Japanese and Social Positioning
Google Scholar is an evil, horrible, addictive timesink, and I did indeed recently get sucked in. All of which is just by way of introduction for how I came to be reading an article on learner subjectivity here in my supposedly post-academic life. The article, The Role of Learner Subjectivity in Language Sociolinguistic Competence: Western Women Learning Japanese, by Meryl Siegal, (Applied Linguistics 17(3), 1996) had some very interesting quotes in it that stood out to me as very neatly summing up exactly why true politeness in Japanese is so hard, and why I was often relieved to be foreign, so I could get away with not actually knowing.
[P]roper use of Japanese teaches one that a human being is always and inevitably involved in a multiplicity of social relationships.

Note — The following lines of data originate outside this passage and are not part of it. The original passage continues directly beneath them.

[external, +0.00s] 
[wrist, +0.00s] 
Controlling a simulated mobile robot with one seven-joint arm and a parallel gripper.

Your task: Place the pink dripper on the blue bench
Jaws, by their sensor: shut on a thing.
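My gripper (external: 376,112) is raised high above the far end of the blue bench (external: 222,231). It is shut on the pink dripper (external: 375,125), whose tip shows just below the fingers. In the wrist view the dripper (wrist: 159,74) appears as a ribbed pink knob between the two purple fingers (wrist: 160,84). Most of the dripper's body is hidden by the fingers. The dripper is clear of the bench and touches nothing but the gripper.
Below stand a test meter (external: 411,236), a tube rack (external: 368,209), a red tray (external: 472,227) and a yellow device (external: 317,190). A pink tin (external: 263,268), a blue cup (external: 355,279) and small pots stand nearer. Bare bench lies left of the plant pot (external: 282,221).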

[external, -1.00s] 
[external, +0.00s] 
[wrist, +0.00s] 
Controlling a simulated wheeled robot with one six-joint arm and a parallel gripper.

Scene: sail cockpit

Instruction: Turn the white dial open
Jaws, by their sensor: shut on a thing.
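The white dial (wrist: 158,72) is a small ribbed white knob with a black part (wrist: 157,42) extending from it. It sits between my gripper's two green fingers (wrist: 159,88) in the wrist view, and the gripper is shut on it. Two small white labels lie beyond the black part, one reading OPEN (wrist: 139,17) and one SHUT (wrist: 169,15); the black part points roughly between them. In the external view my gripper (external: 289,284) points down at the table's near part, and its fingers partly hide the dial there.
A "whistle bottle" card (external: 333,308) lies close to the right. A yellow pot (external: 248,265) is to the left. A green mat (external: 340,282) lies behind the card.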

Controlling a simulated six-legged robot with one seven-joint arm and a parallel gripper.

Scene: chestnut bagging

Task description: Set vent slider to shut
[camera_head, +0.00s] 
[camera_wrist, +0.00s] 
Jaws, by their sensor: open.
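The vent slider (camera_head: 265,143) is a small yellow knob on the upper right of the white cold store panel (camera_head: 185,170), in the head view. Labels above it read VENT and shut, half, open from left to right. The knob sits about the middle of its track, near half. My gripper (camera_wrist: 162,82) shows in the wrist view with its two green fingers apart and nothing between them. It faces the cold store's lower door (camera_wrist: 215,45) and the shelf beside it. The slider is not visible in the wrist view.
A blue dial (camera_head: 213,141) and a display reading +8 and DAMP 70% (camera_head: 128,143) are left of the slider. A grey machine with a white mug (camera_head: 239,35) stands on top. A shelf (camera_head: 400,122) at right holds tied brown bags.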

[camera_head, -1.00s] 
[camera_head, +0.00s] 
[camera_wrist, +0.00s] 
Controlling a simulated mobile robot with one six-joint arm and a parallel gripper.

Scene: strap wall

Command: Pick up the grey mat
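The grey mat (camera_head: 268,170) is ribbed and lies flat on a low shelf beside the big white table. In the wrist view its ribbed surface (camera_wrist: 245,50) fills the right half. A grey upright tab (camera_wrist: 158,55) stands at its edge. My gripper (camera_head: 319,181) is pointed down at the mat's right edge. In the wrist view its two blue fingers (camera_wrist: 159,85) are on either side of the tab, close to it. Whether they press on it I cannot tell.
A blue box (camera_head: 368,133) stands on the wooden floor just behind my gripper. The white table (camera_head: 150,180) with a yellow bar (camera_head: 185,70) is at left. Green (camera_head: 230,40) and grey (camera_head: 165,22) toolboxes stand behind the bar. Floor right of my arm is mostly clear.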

Boundaries between self and other are fluid and constantly changing, depending on context and on the social positioning people adopt in particular situations...

[A]wareness of complex social positioning is an inescapable element of any utterance in Japanese, for it is utterly impossible to form a sentence without also commenting on the relationship between oneself and one's interlocutor...
-Kondo 31
According the bibliography, these are from D. Kondo's Crafting Selves: Power, Gender, and Discourses of Identity in a Japanese Workplace, 1990. It all just makes me wonder at how amazing our minds are, that we have the capacity to internalize this kind of complexity and have it become automatic. Of course, it also makes me rather frustrated at the kind of effort it would take to get it to become automatic, but oh well.

In case you were wondering, the main conclusion of the article itself was that most white foreigners in Japan, who are only there for a short time, even if they are studying Japanese intensively, will not be explicitly taught pragmatically appropriate language, or even regularly corrected, because it is assumed it would be too difficult, and not necessary for a foreigner anyway. Not at all an earth-shattering conclusion, and still seemingly true in my experience 8 years later.